Douglas championed the Kansas-Nebraska Act as part of his campaign to win Southern support for a transcontinental railroad. According to the official Senate history, Douglas “wanted a northern route via Chicago, but that would take the rail lines through the unorganized Nebraska territory, which lay north of the 1820 Missouri Compromise line where slavery was prohibited.” Repealing the Missouri Compromise was the only way Douglas could get Southerners to vote for his coveted railroad.
But Douglas’s greatest service to the nation was his behavior during and after the 1860 presidential election. In October of that year, after Republicans swept statewide elections in Pennsylvania, Ohio, and Indiana, Douglas realized he had no chance of winning. So he decided to stop campaigning for himself, and to campaign instead against secession, which he feared would follow Lincoln’s election.
“Mr. Lincoln is the next president,” Douglas told his secretary. “We must save the Union. I will go South.”
During the last two weeks of the campaign, Douglas spoke in Nashville, Memphis, Atlanta, Montgomery, and Mobile, telling Southern audiences that “the election of no man on Earth by the people, according to the Constitution, is a cause of breaking up this government.”
When Douglas’s efforts to stop secession failed, he threw himself behind Lincoln and the war effort. Two days after Fort Sumter, he met with Lincoln at the White House to discuss strategy. Lincoln read him a proclamation asking for 75,000 volunteers. Douglas suggested 200,000.
“You do not know the dishonest motives of these men as well as I do,” Douglas said.
“I’ve known Mr. Lincoln a longer time than you have, or than the country has,” Douglas told a friend. “He will come out all right, and we will all stand by him.”
Two weeks later, Douglas returned to Illinois to address the General Assembly in Springfield, in an effort to quash Confederate sympathy in Southern Illinois. In one of the final speeches of his life, Douglas condemned the rebellion, and pleaded with Democrats and Republicans to unite against the Confederacy.
“Do not allow the mortification, growing out of defeat in a partisan struggle, and the elevation of a party to power that we firmly believed to be dangerous to the country — do not let that convert you from patriots to traitors in your own land,” Douglas told his fellow Democrats. “The greater the unanimity the less blood will be shed.”

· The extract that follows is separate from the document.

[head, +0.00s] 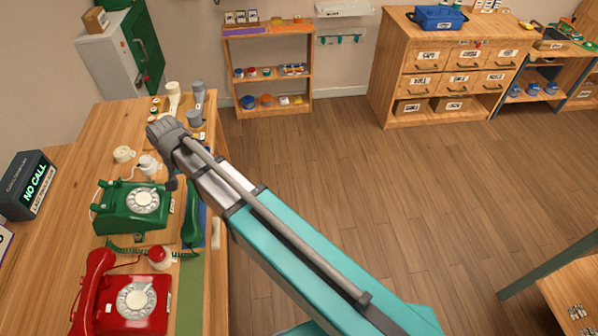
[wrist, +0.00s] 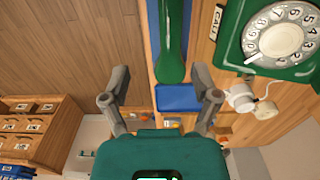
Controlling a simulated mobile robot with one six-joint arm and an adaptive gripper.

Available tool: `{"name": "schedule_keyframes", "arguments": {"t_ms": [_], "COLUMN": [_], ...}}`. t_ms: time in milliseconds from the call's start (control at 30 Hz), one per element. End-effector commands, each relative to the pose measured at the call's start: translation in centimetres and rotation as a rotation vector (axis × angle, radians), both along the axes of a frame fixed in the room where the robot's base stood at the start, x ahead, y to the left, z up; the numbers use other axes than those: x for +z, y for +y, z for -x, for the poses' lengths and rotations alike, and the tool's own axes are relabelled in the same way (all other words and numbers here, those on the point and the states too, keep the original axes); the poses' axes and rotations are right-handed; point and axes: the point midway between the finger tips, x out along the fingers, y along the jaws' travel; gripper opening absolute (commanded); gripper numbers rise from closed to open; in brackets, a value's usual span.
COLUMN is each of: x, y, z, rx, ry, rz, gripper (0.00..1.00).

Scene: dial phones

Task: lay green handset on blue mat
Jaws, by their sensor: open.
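The green handset (head: 190,218) lies lengthwise beside the green dial phone (head: 140,207), near the table's right edge. In the wrist view the handset (wrist: 172,55) appears to lie along the blue mat (wrist: 180,98), with blue showing on both sides and past its near end. In the head view only a strip of the mat (head: 208,228) shows; my arm covers part of it. My gripper (wrist: 160,72) is open, its fingers apart on either side of the handset's near end, with nothing held. Contact between handset and mat is hard to judge fully.
A red phone (head: 137,300) with its red handset stands at the front, near a green mat (head: 190,295). A red-topped item (head: 158,257) sits between the phones. White and grey items stand at the table's back. The floor (head: 330,150) to the right is clear.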

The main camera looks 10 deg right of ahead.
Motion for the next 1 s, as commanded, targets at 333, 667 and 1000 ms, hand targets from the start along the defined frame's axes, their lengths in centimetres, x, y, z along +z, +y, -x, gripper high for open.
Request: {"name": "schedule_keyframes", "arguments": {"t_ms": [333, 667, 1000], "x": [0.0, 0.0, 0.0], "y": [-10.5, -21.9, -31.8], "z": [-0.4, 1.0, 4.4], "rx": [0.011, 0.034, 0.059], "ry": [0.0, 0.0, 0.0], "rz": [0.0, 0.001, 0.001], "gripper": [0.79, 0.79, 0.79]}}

As the nation’s most prominent War Democrat, Douglas rallied members of his party throughout the North behind Lincoln’s leadership, helping unify the nation against the Confederate rebellion. He was, perhaps, the most magnanimous loser in the history of presidential elections, offering an example that modern politicians would do well to follow. Six weeks later, Douglas died of typhoid fever in a Chicago hotel room. He was buried at Oakenwald, his South Side estate, from which his 96-foot-tall tomb now rises. Douglas didn’t live to see the outcome of the Civil War, but the cause he championed led to the abolition of slavery.
Regardless of the actions of modern-day politicians, Douglas can’t be entirely erased from public commemoration here in Illinois. He is depicted on statues and plaques at the seven Lincoln-Douglas debate sites. If those were removed, Lincoln would look like he was arguing with himself. It is impossible to understand Lincoln’s career without understanding Douglas’s. Their Senate campaign made Lincoln a national figure, providing him the cachet to win the Republican nomination for president. Douglas’s tomb, which is administered by the state, is unlikely to be tampered with, since it’s the senator’s final resting place.
I do miss seeing Douglas’s portrait on the Democratic side of the state House chamber, though. Lincoln and Douglas, looking down together on the legislators, was a reminder of how much the two parties can accomplish when they work together.